*AIM:* Reproduce verbatim the final portion of the material below, from the line containing "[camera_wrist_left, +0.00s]" through its last line, and nothing else.

*DATA SECTION:*
* * *
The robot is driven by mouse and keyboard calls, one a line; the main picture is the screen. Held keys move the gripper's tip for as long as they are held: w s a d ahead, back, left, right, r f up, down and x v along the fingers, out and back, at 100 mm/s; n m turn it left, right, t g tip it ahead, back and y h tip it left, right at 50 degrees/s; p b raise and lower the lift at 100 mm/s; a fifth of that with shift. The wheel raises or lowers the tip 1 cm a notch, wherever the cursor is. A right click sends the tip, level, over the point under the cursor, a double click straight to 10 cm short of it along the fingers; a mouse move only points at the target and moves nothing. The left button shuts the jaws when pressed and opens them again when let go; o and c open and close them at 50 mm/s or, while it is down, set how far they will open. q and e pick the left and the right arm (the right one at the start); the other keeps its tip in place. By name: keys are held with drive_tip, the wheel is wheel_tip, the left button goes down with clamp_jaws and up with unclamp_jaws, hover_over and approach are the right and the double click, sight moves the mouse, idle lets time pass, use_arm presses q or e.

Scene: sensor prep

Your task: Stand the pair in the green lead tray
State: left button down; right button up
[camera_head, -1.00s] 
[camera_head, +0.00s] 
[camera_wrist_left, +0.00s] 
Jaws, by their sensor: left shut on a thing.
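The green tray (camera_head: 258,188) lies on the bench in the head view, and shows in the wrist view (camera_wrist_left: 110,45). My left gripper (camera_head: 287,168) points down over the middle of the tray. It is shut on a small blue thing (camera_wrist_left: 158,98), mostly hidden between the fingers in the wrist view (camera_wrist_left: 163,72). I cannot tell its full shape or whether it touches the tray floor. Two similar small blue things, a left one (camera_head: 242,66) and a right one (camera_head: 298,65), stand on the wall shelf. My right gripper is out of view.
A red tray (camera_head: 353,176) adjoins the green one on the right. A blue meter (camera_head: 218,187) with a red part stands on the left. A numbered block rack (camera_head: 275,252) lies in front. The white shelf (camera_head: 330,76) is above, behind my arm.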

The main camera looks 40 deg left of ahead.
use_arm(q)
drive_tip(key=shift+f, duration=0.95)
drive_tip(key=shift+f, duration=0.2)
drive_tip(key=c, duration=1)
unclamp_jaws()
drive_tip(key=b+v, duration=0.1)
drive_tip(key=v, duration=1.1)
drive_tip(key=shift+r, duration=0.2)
* * *
*EXERCISE SOLUTION:*
[camera_wrist_left, +0.00s] 
Jaws, by their sensor: left shut on a thing.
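The green tray (camera_head: 258,188) lies on the bench in the head view, and shows in the wrist view (camera_wrist_left: 110,45). My left gripper (camera_head: 287,168) points down over the middle of the tray. It is shut on a small blue thing (camera_wrist_left: 158,98), mostly hidden between the fingers in the wrist view (camera_wrist_left: 163,72). I cannot tell its full shape or whether it touches the tray floor. Two similar small blue things, a left one (camera_head: 242,66) and a right one (camera_head: 298,65), stand on the wall shelf. My right gripper is out of view.
A red tray (camera_head: 353,176) adjoins the green one on the right. A blue meter (camera_head: 218,187) with a red part stands on the left. A numbered block rack (camera_head: 275,252) lies in front. The white shelf (camera_head: 330,76) is above, behind my arm.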

The main camera looks 40 deg left of ahead.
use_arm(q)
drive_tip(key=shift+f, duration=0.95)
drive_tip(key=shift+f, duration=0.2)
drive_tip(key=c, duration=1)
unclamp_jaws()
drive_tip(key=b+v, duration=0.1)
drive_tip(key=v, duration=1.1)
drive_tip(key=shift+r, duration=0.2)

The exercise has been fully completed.